■ Recorded robot episodes ■
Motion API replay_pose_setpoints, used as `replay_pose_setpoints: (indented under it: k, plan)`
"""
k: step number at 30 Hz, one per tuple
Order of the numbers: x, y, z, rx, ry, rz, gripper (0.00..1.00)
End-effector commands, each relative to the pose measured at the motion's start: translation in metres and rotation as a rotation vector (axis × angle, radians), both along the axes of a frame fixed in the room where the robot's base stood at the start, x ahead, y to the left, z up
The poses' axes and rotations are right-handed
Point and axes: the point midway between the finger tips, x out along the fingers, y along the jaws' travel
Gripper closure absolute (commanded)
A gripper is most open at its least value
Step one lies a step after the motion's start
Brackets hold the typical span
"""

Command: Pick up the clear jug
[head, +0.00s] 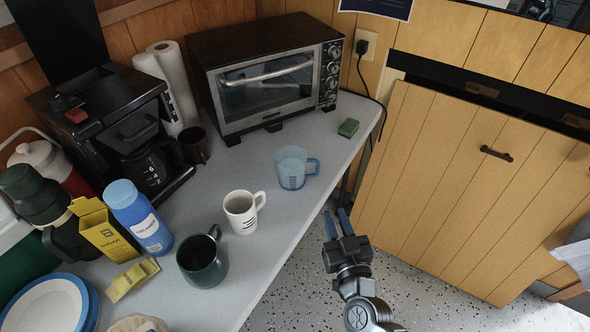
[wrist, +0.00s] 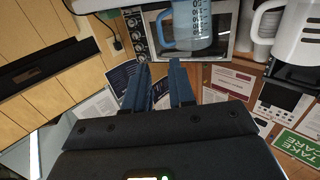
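The clear jug (head: 291,168) is see-through and bluish, with a blue handle on its right side in the head view. It stands upright on the counter, near the right edge and in front of the toaster oven. In the wrist view the jug (wrist: 190,28) shows at the top, with measuring marks and its handle to the left. My gripper (head: 337,222) is beyond the counter's right edge, in front of and to the right of the jug, apart from it. In the wrist view its two blue fingers (wrist: 160,82) are spread, with nothing between them.
A white mug (head: 241,212) and a dark green mug (head: 203,259) stand left of the jug. A green sponge (head: 348,127) lies behind it. The toaster oven (head: 268,75) blocks the back. The counter (head: 262,245) is clear near the front right edge.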

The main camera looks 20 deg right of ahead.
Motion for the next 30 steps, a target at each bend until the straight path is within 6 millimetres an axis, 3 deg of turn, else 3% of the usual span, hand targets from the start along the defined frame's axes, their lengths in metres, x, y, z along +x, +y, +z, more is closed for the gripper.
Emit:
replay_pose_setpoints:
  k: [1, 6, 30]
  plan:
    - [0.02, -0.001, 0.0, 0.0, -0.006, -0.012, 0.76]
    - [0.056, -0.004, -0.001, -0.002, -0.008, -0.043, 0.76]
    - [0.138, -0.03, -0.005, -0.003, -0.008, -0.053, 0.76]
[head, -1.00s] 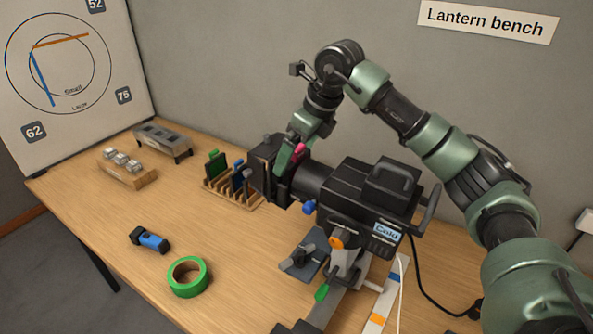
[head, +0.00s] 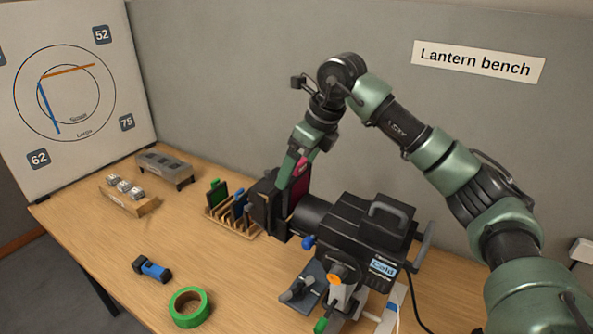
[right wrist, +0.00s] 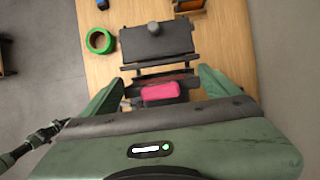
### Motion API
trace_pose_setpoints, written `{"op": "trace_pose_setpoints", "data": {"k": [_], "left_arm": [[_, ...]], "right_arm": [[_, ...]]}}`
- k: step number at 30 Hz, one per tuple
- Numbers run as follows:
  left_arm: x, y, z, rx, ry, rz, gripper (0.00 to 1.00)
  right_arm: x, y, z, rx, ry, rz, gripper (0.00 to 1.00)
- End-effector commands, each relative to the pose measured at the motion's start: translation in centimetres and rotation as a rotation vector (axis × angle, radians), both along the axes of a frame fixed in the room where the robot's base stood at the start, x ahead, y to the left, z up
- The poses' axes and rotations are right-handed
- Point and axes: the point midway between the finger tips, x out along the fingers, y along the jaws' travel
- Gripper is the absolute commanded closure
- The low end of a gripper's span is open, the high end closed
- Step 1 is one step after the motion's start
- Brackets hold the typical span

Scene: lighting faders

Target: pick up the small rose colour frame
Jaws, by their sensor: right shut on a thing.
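The rose colour frame (head: 301,186) stands upright at the front of the black lantern (head: 355,232), just behind its front plates. Much of its rose face shows above the lantern, and its lower part is hidden. My right gripper (head: 291,172) is shut on the frame's top from above. In the right wrist view the rose piece (right wrist: 160,93) shows between my two fingers, over the dark lantern. I cannot tell whether the frame's lower edge is clear of the lantern's slot. My left gripper is not in view.
A wooden rack (head: 221,221) with green (head: 217,194) and blue frames stands left of the lantern. A board leans at the back left. The table's left middle is clear.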

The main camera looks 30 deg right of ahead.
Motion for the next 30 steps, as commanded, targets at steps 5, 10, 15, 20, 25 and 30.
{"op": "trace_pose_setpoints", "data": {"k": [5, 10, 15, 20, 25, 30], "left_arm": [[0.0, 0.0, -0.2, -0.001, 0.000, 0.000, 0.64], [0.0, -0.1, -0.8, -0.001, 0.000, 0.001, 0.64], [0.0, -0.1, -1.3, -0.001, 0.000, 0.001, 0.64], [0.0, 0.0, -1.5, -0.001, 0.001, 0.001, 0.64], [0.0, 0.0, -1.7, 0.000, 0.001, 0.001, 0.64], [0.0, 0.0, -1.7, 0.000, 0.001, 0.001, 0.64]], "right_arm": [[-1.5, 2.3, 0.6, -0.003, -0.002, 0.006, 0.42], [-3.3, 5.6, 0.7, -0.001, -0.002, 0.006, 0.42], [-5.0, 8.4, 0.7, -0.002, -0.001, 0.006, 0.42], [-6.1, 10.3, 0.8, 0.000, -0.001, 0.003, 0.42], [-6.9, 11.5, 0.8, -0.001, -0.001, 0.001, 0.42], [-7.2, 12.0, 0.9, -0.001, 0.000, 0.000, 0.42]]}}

■ WHAT IS NEEDED ■
Please print exactly, and only, the lines from the line with "Target: pick up the small rose colour frame" to the line with "The main camera looks 30 deg right of ahead.", both included.

■ ANSWER FOR THIS EXERCISE ■
Target: pick up the small rose colour frame
Jaws, by their sensor: right shut on a thing.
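The rose colour frame (head: 301,186) stands upright at the front of the black lantern (head: 355,232), just behind its front plates. Much of its rose face shows above the lantern, and its lower part is hidden. My right gripper (head: 291,172) is shut on the frame's top from above. In the right wrist view the rose piece (right wrist: 160,93) shows between my two fingers, over the dark lantern. I cannot tell whether the frame's lower edge is clear of the lantern's slot. My left gripper is not in view.
A wooden rack (head: 221,221) with green (head: 217,194) and blue frames stands left of the lantern. A board leans at the back left. The table's left middle is clear.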

The main camera looks 30 deg right of ahead.

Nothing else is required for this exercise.